- DATA EXCERPT
* Begin *

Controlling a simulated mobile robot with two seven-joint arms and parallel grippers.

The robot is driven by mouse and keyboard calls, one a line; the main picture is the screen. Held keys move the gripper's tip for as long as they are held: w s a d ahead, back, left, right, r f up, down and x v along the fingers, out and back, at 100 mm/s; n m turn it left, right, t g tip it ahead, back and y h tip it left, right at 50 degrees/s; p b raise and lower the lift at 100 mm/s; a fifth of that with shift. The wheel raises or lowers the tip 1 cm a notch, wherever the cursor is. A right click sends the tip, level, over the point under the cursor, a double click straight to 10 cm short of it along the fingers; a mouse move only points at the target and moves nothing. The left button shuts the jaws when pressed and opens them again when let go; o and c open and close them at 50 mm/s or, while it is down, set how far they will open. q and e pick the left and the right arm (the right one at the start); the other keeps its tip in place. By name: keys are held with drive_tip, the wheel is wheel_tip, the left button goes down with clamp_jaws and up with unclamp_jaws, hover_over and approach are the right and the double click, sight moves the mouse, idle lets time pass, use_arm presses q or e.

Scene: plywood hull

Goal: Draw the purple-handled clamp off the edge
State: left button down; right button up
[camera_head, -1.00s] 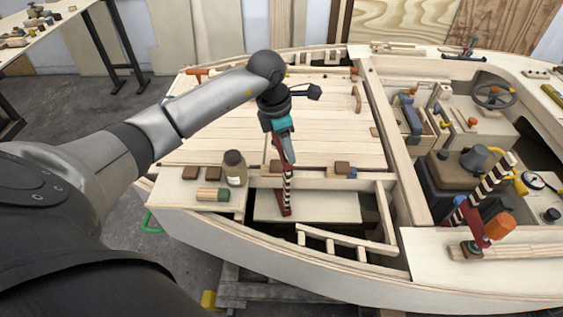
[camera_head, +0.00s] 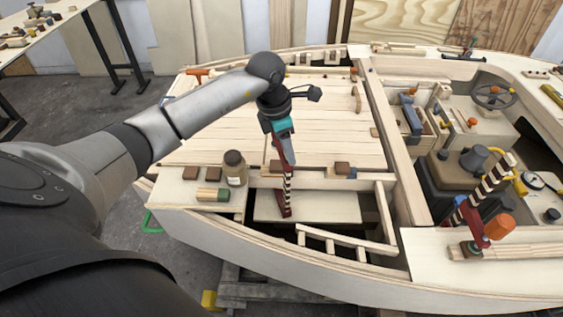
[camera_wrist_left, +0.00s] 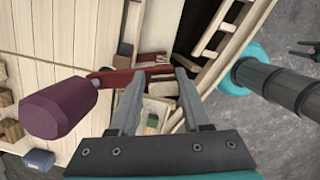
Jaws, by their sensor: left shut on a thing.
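The purple-handled clamp has a faceted purple handle (camera_wrist_left: 58,106) at the left of the left wrist view. A dark red arm runs from it between my fingers. In the head view the clamp (camera_head: 287,190) shows as a red part and a black-and-white striped bar, upright at the hull's near edge strip (camera_head: 262,183). My left gripper (camera_head: 285,156) comes down from above and is shut on the clamp; its fingers (camera_wrist_left: 156,84) straddle the red arm in the left wrist view. The handle is hidden in the head view. I cannot tell whether the jaws touch the edge. My right gripper is not in view.
A brown jar (camera_head: 235,168) and a green-and-wood block (camera_head: 212,194) stand left of the clamp. A ladder-like frame (camera_head: 335,243) lies in front. An orange-handled clamp (camera_head: 497,226) stands far right. The deck behind is mostly clear.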

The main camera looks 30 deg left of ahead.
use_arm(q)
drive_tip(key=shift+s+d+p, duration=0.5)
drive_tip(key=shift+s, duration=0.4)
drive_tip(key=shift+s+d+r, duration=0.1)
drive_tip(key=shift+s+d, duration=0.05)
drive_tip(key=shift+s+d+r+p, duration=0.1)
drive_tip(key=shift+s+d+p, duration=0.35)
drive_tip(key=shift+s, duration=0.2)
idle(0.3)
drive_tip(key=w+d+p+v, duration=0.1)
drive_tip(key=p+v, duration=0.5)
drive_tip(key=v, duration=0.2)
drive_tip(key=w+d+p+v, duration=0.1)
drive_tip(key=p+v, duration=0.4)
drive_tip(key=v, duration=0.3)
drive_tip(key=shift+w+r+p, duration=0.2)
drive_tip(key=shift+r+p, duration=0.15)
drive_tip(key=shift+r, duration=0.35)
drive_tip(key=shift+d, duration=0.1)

* End *

- TASK TO CARRY OUT
Only the lines from the one with "Goal: Draw the" through the one with "[camera_wrist_left, +0.00s]", both included, go in the copy, exactly as written. Leave the pictures behind.

- SOLUTION
Goal: Draw the purple-handled clamp off the edge
State: left button down; right button up
[camera_head, -1.00s] 
[camera_head, +0.00s] 
[camera_wrist_left, +0.00s] 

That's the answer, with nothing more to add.